══ Recorded information

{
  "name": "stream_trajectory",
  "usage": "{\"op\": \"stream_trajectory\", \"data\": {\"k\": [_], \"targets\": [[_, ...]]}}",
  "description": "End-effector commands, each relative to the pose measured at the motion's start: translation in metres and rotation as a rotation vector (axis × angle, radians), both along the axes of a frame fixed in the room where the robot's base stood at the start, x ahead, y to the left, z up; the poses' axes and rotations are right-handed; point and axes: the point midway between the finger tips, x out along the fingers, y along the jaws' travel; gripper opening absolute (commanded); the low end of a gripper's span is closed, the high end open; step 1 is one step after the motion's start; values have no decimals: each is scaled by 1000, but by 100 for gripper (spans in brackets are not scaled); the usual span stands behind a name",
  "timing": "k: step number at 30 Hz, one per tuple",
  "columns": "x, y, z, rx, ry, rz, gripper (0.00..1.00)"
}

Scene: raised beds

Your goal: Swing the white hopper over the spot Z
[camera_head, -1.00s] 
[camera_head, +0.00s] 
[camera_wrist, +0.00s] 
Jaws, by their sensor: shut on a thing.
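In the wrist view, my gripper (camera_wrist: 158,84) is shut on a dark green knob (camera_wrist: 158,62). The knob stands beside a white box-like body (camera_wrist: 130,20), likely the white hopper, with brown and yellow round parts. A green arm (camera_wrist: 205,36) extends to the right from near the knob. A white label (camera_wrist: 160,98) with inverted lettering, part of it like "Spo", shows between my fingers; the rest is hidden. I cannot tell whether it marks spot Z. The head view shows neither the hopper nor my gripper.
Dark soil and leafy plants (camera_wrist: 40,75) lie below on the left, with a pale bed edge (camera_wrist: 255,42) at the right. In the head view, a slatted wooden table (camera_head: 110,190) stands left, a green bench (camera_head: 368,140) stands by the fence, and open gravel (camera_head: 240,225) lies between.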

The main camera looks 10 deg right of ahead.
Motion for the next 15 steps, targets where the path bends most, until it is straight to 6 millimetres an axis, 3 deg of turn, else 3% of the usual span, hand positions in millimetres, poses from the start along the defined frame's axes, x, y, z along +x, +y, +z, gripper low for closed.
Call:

════

**Challenge:**
Return only the lines spanning from the first line of the material through the line with "[camera_wrist, +0.00s]", copied exactly, both ends kept.

**Result:**
{
  "name": "stream_trajectory",
  "usage": "{\"op\": \"stream_trajectory\", \"data\": {\"k\": [_], \"targets\": [[_, ...]]}}",
  "description": "End-effector commands, each relative to the pose measured at the motion's start: translation in metres and rotation as a rotation vector (axis × angle, radians), both along the axes of a frame fixed in the room where the robot's base stood at the start, x ahead, y to the left, z up; the poses' axes and rotations are right-handed; point and axes: the point midway between the finger tips, x out along the fingers, y along the jaws' travel; gripper opening absolute (commanded); the low end of a gripper's span is closed, the high end open; step 1 is one step after the motion's start; values have no decimals: each is scaled by 1000, but by 100 for gripper (spans in brackets are not scaled); the usual span stands behind a name",
  "timing": "k: step number at 30 Hz, one per tuple",
  "columns": "x, y, z, rx, ry, rz, gripper (0.00..1.00)"
}

Scene: raised beds

Your goal: Swing the white hopper over the spot Z
[camera_head, -1.00s] 
[camera_head, +0.00s] 
[camera_wrist, +0.00s] 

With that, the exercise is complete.